• [EXERCISE DIRECTIONS] Everything in the listing should be restated word for word.

• [DATASET CONTENT]
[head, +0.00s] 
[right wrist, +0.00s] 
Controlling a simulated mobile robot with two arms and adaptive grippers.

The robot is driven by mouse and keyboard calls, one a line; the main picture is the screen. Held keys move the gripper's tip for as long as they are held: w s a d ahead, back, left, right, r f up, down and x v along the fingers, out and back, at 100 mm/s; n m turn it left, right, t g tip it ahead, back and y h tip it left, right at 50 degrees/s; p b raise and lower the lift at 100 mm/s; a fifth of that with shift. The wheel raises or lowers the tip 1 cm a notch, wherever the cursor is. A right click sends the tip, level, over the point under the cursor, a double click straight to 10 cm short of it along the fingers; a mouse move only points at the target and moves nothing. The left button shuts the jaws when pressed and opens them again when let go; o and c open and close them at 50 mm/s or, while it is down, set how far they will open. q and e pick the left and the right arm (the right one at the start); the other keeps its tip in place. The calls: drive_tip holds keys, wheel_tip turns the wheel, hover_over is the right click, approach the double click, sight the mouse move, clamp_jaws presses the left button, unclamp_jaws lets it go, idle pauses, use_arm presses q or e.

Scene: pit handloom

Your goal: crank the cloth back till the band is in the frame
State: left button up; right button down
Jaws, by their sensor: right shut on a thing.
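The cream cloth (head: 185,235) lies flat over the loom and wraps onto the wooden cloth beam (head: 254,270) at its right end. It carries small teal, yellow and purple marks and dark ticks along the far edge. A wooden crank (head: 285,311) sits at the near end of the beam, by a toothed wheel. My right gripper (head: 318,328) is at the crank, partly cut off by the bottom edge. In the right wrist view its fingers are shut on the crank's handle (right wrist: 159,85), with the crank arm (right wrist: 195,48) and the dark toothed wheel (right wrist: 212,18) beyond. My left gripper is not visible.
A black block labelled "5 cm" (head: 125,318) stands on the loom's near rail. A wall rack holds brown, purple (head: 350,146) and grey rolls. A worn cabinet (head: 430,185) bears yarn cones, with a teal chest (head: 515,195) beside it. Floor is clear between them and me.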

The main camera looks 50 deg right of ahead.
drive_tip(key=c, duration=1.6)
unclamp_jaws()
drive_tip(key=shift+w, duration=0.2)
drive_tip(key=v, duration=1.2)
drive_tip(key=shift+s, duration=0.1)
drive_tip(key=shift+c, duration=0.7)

• [SOLUTION FOR THIS PROBLEM]
[head, +0.00s] 
[right wrist, +0.00s] 
Controlling a simulated mobile robot with two arms and adaptive grippers.

The robot is driven by mouse and keyboard calls, one a line; the main picture is the screen. Held keys move the gripper's tip for as long as they are held: w s a d ahead, back, left, right, r f up, down and x v along the fingers, out and back, at 100 mm/s; n m turn it left, right, t g tip it ahead, back and y h tip it left, right at 50 degrees/s; p b raise and lower the lift at 100 mm/s; a fifth of that with shift. The wheel raises or lowers the tip 1 cm a notch, wherever the cursor is. A right click sends the tip, level, over the point under the cursor, a double click straight to 10 cm short of it along the fingers; a mouse move only points at the target and moves nothing. The left button shuts the jaws when pressed and opens them again when let go; o and c open and close them at 50 mm/s or, while it is down, set how far they will open. q and e pick the left and the right arm (the right one at the start); the other keeps its tip in place. The calls: drive_tip holds keys, wheel_tip turns the wheel, hover_over is the right click, approach the double click, sight the mouse move, clamp_jaws presses the left button, unclamp_jaws lets it go, idle pauses, use_arm presses q or e.

Scene: pit handloom

Your goal: crank the cloth back till the band is in the frame
State: left button up; right button down
Jaws, by their sensor: right shut on a thing.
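The cream cloth (head: 185,235) lies flat over the loom and wraps onto the wooden cloth beam (head: 254,270) at its right end. It carries small teal, yellow and purple marks and dark ticks along the far edge. A wooden crank (head: 285,311) sits at the near end of the beam, by a toothed wheel. My right gripper (head: 318,328) is at the crank, partly cut off by the bottom edge. In the right wrist view its fingers are shut on the crank's handle (right wrist: 159,85), with the crank arm (right wrist: 195,48) and the dark toothed wheel (right wrist: 212,18) beyond. My left gripper is not visible.
A black block labelled "5 cm" (head: 125,318) stands on the loom's near rail. A wall rack holds brown, purple (head: 350,146) and grey rolls. A worn cabinet (head: 430,185) bears yarn cones, with a teal chest (head: 515,195) beside it. Floor is clear between them and me.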

The main camera looks 50 deg right of ahead.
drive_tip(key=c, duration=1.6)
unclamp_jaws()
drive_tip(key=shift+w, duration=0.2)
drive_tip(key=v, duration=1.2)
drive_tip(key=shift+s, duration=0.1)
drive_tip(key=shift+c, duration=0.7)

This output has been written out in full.